Dataset entries:

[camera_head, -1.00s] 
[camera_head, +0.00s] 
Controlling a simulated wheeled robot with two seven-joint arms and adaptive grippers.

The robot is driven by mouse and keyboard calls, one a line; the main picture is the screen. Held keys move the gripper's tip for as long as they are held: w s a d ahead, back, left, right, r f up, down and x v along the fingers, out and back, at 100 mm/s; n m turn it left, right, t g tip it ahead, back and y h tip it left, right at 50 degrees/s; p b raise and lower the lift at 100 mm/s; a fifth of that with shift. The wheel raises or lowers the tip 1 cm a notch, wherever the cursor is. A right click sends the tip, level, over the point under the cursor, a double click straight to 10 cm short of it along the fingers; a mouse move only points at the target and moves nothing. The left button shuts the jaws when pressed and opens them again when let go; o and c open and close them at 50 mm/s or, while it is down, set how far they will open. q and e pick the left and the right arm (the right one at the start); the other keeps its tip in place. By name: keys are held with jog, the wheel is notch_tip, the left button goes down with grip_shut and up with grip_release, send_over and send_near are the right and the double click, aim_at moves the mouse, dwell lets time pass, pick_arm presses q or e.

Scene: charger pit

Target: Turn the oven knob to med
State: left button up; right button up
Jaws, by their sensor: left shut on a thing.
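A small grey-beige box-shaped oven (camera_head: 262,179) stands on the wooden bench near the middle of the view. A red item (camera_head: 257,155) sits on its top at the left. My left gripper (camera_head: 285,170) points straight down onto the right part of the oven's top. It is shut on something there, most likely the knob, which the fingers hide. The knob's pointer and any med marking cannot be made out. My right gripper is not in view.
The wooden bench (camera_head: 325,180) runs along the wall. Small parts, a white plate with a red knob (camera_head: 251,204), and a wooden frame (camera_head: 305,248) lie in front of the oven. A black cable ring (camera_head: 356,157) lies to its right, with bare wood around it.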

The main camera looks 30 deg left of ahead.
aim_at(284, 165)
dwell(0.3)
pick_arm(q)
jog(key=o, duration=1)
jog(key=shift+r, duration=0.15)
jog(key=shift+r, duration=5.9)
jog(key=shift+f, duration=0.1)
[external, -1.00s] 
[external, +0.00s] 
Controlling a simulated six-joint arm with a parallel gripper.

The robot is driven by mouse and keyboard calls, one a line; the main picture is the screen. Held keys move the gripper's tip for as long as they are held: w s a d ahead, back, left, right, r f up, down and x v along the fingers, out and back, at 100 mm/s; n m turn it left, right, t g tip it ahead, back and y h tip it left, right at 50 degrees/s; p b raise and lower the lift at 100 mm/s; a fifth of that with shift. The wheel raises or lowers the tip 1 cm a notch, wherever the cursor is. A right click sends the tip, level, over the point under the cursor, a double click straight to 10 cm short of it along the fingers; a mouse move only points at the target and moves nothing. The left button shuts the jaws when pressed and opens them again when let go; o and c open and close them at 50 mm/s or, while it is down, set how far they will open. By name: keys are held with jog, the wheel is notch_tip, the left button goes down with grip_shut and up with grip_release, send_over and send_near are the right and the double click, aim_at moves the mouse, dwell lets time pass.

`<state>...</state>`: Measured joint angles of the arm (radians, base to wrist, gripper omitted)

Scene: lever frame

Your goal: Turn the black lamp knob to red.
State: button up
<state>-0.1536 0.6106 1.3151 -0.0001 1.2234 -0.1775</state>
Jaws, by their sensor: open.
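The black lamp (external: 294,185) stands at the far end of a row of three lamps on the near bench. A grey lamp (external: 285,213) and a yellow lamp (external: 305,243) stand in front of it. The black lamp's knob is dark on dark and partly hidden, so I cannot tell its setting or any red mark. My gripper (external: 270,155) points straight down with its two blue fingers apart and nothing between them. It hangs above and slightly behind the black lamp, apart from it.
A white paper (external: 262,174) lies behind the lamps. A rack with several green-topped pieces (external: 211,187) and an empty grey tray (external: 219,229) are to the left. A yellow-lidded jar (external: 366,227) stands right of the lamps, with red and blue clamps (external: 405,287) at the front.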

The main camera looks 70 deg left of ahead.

* [Written task]
Lines containing the word "Scene" must all be returned from the material above.

* [Answer to the problem]
Scene: charger pit
Scene: lever frame

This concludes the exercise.